▸ Exercise directions: Quote exactly the lines between the line containing "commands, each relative" and the line containing "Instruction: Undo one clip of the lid", counting those two lines as part of the range. Leave the rest out.
• • • • •
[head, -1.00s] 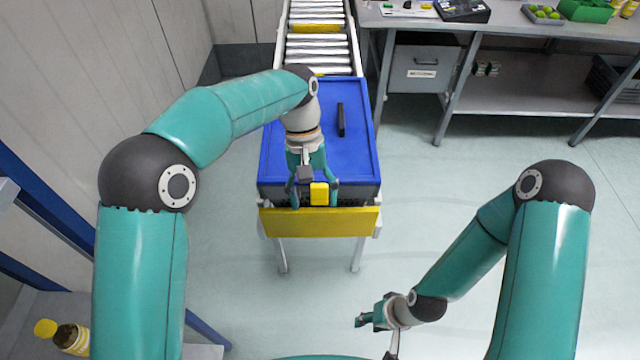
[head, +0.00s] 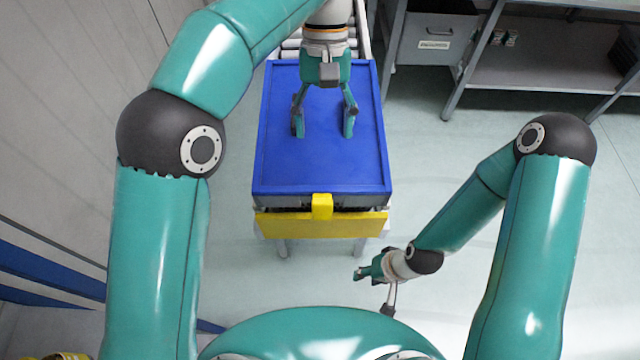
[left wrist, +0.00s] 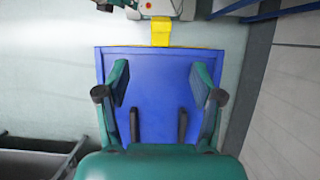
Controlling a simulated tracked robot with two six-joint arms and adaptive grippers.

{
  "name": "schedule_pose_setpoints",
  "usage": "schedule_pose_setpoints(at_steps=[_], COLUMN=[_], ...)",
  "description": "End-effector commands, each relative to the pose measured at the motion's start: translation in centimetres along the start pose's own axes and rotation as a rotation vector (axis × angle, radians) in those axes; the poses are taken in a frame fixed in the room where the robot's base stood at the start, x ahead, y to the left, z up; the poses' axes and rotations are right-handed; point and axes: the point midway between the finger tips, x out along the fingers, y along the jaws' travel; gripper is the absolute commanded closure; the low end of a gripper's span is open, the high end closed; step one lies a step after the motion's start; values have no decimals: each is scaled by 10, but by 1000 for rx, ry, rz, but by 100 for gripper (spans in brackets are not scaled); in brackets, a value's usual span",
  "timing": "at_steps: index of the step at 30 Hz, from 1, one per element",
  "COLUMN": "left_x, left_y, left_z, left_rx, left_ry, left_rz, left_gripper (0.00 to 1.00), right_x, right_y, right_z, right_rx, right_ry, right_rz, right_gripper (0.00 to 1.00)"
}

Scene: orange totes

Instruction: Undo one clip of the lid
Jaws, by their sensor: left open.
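The closed blue lid (head: 318,165) lies on a grey tote (head: 283,204) on the conveyor. One yellow clip (head: 322,206) shows at the middle of its near edge; whether it is latched I cannot tell. The clip also shows in the left wrist view (left wrist: 160,32), above the lid (left wrist: 158,100). My left gripper (head: 323,132) is open and empty over the lid, fingers spread, apart from the clip. Its fingers frame the lid in the left wrist view (left wrist: 161,82). My right gripper (head: 362,270) is low at the right, away from the tote; its finger opening is unclear.
A yellow bar (head: 275,226) runs across the conveyor's near end, just below the tote front. A grey shelf bench (head: 555,75) stands at the back right. A wall (head: 75,130) is close on the left. Open floor (head: 430,165) lies right of the tote.

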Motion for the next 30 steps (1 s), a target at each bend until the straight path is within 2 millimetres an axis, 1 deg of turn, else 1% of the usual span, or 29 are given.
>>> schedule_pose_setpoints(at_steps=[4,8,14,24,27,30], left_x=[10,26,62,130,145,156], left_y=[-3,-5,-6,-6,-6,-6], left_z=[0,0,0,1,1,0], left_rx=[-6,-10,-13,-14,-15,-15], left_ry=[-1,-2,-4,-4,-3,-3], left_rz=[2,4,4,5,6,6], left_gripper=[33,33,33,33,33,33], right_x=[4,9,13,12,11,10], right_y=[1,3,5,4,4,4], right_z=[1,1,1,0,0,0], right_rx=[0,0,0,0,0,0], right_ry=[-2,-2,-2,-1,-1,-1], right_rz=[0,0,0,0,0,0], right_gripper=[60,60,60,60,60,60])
• • • • •
▸ Result of the task:
  "description": "End-effector commands, each relative to the pose measured at the motion's start: translation in centimetres along the start pose's own axes and rotation as a rotation vector (axis × angle, radians) in those axes; the poses are taken in a frame fixed in the room where the robot's base stood at the start, x ahead, y to the left, z up; the poses' axes and rotations are right-handed; point and axes: the point midway between the finger tips, x out along the fingers, y along the jaws' travel; gripper is the absolute commanded closure; the low end of a gripper's span is open, the high end closed; step one lies a step after the motion's start; values have no decimals: each is scaled by 10, but by 1000 for rx, ry, rz, but by 100 for gripper (spans in brackets are not scaled); in brackets, a value's usual span",
  "timing": "at_steps: index of the step at 30 Hz, from 1, one per element",
  "COLUMN": "left_x, left_y, left_z, left_rx, left_ry, left_rz, left_gripper (0.00 to 1.00), right_x, right_y, right_z, right_rx, right_ry, right_rz, right_gripper (0.00 to 1.00)"
}

Scene: orange totes

Instruction: Undo one clip of the lid

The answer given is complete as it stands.